遠藤潔の活動報告

第十八代 遠藤宗家 遠藤潔

加藤丈夫 国立公文書館館長

2018年06月07日
国立公文書館の加藤丈夫館長は、日本の公文書管理について「発展途上段階だ。米国やフランスが成し遂げたレベルに10年以内に追い付きたい。それが国民の行政への信頼につながる。そのためには、相当のエネルギーを使った改革が必要だ」と語った。加藤館長は、財務省の決裁文書改ざん問題などの背景として「公文書は、国民共有の知的資源」とする公文書管理法の基本理念が公務員に浸透していないことがあると指摘した。「省庁幹部にも公文書管理法とは何かをしっかり理解してもらう機会をつくらないといけない」と強調した。

加藤館長は、国立公文書館の文書管理の専門家であるアーキビストは現在30人しかおらず、東京五輪・パラリンピック後に着工を見込む東京・永田町の新館完成までに150人に増員し、中央官庁に各1人、地方にも配置したいと方針を述べた。また、公的な資格制度の導入の必要性にも言及した。

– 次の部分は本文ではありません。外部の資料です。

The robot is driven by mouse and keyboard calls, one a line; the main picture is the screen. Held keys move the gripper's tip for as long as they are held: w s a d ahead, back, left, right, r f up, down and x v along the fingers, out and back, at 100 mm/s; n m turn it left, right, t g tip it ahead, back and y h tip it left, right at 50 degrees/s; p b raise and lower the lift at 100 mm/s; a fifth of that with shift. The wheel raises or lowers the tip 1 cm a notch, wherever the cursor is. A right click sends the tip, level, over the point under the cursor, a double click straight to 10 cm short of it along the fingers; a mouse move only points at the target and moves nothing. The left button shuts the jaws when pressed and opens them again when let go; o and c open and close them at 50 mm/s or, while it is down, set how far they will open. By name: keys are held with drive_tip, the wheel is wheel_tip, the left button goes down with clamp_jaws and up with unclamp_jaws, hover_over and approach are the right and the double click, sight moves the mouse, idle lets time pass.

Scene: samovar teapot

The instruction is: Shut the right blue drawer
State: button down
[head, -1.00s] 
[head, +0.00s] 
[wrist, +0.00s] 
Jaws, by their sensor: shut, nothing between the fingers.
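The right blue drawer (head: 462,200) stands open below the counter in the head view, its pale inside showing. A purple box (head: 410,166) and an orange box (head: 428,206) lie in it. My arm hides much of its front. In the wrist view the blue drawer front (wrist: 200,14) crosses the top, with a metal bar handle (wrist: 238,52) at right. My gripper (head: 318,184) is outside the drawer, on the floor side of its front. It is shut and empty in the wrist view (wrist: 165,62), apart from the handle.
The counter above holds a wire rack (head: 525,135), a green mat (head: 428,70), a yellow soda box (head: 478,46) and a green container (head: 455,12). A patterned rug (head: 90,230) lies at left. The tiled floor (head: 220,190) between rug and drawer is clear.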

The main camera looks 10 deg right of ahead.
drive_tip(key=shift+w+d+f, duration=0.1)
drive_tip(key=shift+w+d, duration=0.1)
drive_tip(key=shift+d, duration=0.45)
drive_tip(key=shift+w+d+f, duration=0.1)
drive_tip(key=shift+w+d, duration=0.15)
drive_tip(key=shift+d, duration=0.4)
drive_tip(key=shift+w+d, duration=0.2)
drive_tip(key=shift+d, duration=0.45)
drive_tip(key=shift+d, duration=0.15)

国の省庁は年間約350万冊文書ファイルを作成し、1年~30年の保存期間を設定している。保存期間満了後に廃棄するか、公文書館などに移して保管するのかを決める。その判断の妥当性を内閣府公文書管理課がチェックした後で、国立公文書館が二重にチェックし、年間約5000件について異議を申し立てる。加藤館長は「内閣府公文書管理課は20人体制だが、専門家はほとんどいない」と指摘し、専門家のいる公文書館の役割の重さを強調した。


■ 加藤丈夫
61年東京大学法学部卒業、同年富士電機株式会社入社、89年取締役、98年代表取締役副社長、00年取締役会長等を歴任。労働政策審議会委員、中央労働委員会使用者委員、学校法人開成学園理事長、日本能率協会常任理事、日本経団連労使関係委員長、企業年金連合会理事長、日本年金機構理事、公益財団法人日本オペラ振興会理事、一般社団法人日本工業倶楽部理事などの要職も歴任。